Big property expansion in South Africa – over 7,000 new apartments
Balwin Properties is expanding its rental portfolio by developing 7,300 apartments over the next decade.
In a SENS announcement released on 24 July, Balwin Rentals, a wholly owned subsidiary of Balwin Properties, announced that it is expanding its rental portfolio.
The company explained that, at the time of listing, Balwin envisaged the strategic development and management of a separate rental portfolio that would complement the group’s core business.
“Over the past few years, Balwin has steadily built the capacity, skills, technology, and systems to be in a position to roll out a scalable, modern, and efficient rental portfolio without detracting from the company’s existing build-to-sell model of approximately 2,000 to 3,000 sectional title apartments per annum,” it explained.
“Based on market demand, Balwin can scale up further.”
In addition, Balwin said it intends to leverage its strong brand and position the rental portfolio as an incubation hub to transition qualifying tenants to purchasing Balwin apartments.
It said the apartments and estates that are developed for rental will maintain the EDGE Advanced certification that is synonymous with Balwin’s build-to-sell model.
The rental estates will be developed exclusively for rental purposes, and none of the apartments will be available for sale in the open market.
“Balwin expects that the addition of a more defensive asset class will further diversify the group’s revenue streams and grow annuity income that will complement the cyclical nature of its build-to-sell development business,” the company explained.
“Moreover, the group will benefit from the improved usage of its unused land portfolio.”
Balwin has identified existing land parcels owned by the group for the first six build-to-rent developments, which will aggregate up to 7,300 apartments.
This represents approximately 20% of the company’s current unused land portfolio. Existing land parcels have been identified in Johannesburg East, Tshwane East, and the Western Cape for the rental model.
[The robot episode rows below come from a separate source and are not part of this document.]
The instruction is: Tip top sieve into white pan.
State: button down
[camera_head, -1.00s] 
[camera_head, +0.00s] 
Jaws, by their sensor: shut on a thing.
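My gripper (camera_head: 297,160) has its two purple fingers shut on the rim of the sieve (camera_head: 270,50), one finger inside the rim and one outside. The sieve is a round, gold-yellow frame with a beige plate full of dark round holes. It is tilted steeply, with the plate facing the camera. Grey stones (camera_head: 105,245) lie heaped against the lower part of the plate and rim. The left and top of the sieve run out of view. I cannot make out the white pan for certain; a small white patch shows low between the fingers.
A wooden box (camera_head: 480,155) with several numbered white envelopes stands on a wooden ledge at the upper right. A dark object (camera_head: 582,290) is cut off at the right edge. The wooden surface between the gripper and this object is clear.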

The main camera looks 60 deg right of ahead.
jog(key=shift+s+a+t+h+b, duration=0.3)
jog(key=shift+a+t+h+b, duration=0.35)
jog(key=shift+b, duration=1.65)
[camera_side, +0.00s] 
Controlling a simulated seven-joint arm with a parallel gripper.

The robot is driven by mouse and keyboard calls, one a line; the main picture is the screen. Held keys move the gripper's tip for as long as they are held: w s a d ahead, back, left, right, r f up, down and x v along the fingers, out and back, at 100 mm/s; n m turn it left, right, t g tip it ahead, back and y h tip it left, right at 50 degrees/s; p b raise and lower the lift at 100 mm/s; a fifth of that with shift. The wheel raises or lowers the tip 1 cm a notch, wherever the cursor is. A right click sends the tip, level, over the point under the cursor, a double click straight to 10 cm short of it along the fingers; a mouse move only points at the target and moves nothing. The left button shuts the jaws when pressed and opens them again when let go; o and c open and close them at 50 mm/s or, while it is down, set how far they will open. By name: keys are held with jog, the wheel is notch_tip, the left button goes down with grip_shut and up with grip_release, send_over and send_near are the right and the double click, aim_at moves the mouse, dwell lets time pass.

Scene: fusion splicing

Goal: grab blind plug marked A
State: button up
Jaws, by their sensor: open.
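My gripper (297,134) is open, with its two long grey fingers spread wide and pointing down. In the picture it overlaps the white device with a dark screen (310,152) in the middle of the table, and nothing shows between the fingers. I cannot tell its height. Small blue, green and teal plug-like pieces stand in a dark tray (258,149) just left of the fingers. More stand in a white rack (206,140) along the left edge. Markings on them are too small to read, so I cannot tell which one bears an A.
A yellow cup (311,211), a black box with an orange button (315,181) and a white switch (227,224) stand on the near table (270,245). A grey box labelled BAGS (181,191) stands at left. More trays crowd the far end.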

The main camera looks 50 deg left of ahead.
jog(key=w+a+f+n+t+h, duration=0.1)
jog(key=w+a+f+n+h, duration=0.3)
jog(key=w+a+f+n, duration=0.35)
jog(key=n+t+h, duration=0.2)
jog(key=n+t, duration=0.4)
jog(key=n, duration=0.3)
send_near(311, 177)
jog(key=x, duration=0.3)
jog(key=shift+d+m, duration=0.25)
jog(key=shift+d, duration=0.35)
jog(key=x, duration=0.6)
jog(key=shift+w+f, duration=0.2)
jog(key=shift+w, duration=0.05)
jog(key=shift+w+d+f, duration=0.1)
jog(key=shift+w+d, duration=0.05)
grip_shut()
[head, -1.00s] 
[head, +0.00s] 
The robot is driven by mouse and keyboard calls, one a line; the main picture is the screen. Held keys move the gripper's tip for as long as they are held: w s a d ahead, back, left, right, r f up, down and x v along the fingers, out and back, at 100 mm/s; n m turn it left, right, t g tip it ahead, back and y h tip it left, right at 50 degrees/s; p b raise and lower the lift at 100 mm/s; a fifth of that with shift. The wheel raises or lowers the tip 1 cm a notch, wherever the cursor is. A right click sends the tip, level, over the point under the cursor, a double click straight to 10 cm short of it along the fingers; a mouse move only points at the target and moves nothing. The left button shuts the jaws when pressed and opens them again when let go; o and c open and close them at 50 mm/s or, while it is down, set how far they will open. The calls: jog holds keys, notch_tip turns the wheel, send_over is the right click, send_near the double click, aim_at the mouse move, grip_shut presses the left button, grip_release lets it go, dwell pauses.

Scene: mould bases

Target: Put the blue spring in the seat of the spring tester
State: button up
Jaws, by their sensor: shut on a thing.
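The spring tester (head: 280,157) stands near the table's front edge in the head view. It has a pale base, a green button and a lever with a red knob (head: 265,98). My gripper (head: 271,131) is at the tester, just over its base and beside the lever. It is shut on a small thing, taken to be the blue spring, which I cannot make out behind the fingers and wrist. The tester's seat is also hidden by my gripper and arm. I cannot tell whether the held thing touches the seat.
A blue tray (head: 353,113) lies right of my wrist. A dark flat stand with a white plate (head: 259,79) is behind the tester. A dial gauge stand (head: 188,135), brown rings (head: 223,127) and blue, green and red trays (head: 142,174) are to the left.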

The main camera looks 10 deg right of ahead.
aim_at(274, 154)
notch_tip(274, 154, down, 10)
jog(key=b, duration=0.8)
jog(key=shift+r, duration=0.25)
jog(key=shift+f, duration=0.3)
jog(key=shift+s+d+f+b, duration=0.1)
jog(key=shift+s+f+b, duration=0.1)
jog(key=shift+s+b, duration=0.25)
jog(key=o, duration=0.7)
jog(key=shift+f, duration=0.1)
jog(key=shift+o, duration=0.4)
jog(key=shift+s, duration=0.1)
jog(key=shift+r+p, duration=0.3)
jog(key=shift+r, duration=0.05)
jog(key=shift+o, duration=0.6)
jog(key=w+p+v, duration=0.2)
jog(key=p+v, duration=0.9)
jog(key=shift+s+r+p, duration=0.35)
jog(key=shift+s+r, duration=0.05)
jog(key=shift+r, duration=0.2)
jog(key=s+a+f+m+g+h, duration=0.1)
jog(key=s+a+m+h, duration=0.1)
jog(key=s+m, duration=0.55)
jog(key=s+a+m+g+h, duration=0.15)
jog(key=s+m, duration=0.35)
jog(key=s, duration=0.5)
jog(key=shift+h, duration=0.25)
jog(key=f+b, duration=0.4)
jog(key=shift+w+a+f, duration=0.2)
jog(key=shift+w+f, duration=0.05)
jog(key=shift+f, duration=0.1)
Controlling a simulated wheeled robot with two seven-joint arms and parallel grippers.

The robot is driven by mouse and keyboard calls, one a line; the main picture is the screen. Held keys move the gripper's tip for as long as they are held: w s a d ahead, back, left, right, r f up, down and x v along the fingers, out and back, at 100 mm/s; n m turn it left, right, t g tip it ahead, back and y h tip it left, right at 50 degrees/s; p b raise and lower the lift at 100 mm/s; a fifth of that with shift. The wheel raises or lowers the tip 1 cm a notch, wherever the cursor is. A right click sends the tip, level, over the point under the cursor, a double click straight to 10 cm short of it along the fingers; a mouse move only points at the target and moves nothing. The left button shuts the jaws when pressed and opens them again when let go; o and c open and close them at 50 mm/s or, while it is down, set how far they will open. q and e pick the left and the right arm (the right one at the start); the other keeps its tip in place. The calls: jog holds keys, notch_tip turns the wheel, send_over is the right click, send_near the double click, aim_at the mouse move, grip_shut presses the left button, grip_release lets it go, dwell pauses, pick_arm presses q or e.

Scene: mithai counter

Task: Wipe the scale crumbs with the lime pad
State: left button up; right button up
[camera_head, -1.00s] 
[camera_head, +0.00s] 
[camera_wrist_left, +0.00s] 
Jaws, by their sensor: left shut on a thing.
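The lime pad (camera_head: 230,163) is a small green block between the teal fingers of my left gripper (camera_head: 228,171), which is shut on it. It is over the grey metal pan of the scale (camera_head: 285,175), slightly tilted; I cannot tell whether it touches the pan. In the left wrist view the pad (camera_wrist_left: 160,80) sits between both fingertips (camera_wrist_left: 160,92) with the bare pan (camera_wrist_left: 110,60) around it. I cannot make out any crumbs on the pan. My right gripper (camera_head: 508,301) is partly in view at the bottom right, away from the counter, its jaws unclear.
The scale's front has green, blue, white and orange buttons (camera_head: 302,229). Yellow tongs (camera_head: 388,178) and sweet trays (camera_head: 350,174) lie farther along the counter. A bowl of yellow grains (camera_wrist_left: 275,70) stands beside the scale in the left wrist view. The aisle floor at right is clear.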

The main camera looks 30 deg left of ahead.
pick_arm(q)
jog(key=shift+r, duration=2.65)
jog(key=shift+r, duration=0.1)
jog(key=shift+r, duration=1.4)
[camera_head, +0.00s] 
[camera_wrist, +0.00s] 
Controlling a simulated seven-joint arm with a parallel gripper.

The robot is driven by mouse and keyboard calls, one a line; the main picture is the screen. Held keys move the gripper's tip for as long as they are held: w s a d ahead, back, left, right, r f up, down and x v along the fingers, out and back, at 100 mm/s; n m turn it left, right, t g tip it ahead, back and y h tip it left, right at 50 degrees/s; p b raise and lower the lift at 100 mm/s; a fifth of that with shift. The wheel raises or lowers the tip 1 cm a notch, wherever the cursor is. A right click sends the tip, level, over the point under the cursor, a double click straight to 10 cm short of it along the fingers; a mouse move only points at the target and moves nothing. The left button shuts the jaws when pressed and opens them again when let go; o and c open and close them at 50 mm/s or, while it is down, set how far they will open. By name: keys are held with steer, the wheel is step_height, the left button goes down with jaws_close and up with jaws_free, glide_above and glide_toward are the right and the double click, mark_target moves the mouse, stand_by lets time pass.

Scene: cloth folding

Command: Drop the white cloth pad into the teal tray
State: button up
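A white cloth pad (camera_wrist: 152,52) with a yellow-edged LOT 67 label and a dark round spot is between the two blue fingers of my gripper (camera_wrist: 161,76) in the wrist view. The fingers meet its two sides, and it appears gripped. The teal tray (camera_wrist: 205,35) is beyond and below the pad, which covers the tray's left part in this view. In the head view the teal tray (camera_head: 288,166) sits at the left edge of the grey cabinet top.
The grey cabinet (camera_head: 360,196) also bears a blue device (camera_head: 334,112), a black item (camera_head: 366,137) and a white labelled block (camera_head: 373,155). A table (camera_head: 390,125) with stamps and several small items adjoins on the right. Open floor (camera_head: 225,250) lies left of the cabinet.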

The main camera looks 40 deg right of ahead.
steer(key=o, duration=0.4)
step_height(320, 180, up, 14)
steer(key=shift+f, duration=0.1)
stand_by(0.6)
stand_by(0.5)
The rental portfolio will be housed within Balwin Rentals, which is an existing wholly-owned subsidiary of Balwin.
“Balwin Rentals envisages raising long-term debt finance from commercial lending and Development Finance Institutions at preferential interest rates to fund the development,” it said.
“As with Balwin’s build-to-sell model, developments will be constructed and tenanted in phases to minimize risk.”
Balwin Rentals will have full control over the rental estates, allowing Balwin to optimally manage costs.
The management of the rental portfolio will be internalised and as far as possible, be tech-driven to reduce operating costs and enhance yield performance.
The rental portfolio will target market rentals of one-, two-, and three-bedroom apartments between R6,000 and R13,000 per month.
“These developments have been sufficiently cost-engineered to feasibly generate above-market-related yields at the target monthly rentals,” the company said.
“The revenue contribution from Balwin Rentals will be negligible for the financial year to 28 February 2025. However, over time, the group expects Balwin Rentals to increasingly contribute to the group’s annuity income and net asset value growth.”
Balwin referenced preliminary studies which show that the rollout of the rental portfolio will, over time, create approximately 39,000 direct and indirect job opportunities.
“Importantly, it will act as a catalyst for important construction skills retention, as development will be on a similar rotational basis as with Balwin’s build-to-sell model,” the company said.